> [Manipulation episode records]
--------
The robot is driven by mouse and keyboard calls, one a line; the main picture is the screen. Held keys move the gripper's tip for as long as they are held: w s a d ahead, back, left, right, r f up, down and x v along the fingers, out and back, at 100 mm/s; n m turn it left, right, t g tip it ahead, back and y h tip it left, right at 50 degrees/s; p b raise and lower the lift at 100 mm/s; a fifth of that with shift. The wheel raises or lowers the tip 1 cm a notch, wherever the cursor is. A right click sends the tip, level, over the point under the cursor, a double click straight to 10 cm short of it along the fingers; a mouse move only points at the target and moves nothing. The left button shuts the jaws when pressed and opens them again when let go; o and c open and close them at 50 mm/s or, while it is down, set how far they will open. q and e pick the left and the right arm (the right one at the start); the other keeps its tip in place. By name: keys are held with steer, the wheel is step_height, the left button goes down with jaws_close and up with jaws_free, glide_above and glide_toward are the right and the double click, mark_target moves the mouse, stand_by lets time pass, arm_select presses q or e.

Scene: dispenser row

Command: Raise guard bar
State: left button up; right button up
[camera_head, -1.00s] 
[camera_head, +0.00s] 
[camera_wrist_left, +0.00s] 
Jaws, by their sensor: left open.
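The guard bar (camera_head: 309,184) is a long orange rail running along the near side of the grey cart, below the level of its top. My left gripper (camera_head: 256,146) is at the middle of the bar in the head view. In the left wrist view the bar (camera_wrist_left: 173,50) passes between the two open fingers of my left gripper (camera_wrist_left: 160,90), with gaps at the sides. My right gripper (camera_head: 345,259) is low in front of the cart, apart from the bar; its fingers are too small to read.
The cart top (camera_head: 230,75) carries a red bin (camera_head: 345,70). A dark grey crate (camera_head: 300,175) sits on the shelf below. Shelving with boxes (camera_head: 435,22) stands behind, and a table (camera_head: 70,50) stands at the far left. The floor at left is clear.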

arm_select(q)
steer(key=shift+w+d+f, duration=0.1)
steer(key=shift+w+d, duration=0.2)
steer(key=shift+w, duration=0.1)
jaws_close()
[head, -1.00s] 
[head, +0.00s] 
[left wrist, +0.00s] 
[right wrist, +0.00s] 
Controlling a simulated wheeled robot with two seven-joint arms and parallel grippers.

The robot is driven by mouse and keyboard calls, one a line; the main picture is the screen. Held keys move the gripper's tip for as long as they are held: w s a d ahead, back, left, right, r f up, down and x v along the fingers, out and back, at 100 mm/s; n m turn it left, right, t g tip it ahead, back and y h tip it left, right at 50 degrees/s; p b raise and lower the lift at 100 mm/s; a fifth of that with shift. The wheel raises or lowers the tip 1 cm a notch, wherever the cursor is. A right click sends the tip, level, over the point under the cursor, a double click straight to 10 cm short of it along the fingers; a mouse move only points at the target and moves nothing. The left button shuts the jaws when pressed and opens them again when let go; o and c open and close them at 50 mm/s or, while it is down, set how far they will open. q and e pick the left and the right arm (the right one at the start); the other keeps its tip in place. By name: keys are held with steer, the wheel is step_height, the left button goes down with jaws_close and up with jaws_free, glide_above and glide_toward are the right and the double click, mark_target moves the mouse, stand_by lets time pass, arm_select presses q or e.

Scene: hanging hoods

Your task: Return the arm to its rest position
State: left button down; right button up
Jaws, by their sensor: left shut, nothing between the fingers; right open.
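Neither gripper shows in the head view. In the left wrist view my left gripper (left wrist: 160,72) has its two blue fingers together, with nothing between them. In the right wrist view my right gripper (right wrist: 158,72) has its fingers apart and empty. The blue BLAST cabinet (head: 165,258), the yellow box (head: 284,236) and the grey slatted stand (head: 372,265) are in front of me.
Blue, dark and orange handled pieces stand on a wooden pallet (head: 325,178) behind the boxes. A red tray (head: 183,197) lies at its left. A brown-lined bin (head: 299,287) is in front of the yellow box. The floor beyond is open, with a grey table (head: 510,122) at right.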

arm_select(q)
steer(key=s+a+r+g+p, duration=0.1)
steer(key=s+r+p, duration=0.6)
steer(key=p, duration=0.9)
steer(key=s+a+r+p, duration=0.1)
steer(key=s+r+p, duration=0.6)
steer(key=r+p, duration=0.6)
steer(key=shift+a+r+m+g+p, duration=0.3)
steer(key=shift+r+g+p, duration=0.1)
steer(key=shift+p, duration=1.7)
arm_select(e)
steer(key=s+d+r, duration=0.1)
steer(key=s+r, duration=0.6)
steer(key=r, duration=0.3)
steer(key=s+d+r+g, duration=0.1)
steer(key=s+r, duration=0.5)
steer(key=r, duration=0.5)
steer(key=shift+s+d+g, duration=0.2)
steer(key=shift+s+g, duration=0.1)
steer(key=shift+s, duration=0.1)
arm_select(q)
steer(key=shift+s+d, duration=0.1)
--------
> [Your task]
In the records above, find each line holding "State" and copy it.

> [Task output]
State: left button up; right button up
State: left button down; right button up

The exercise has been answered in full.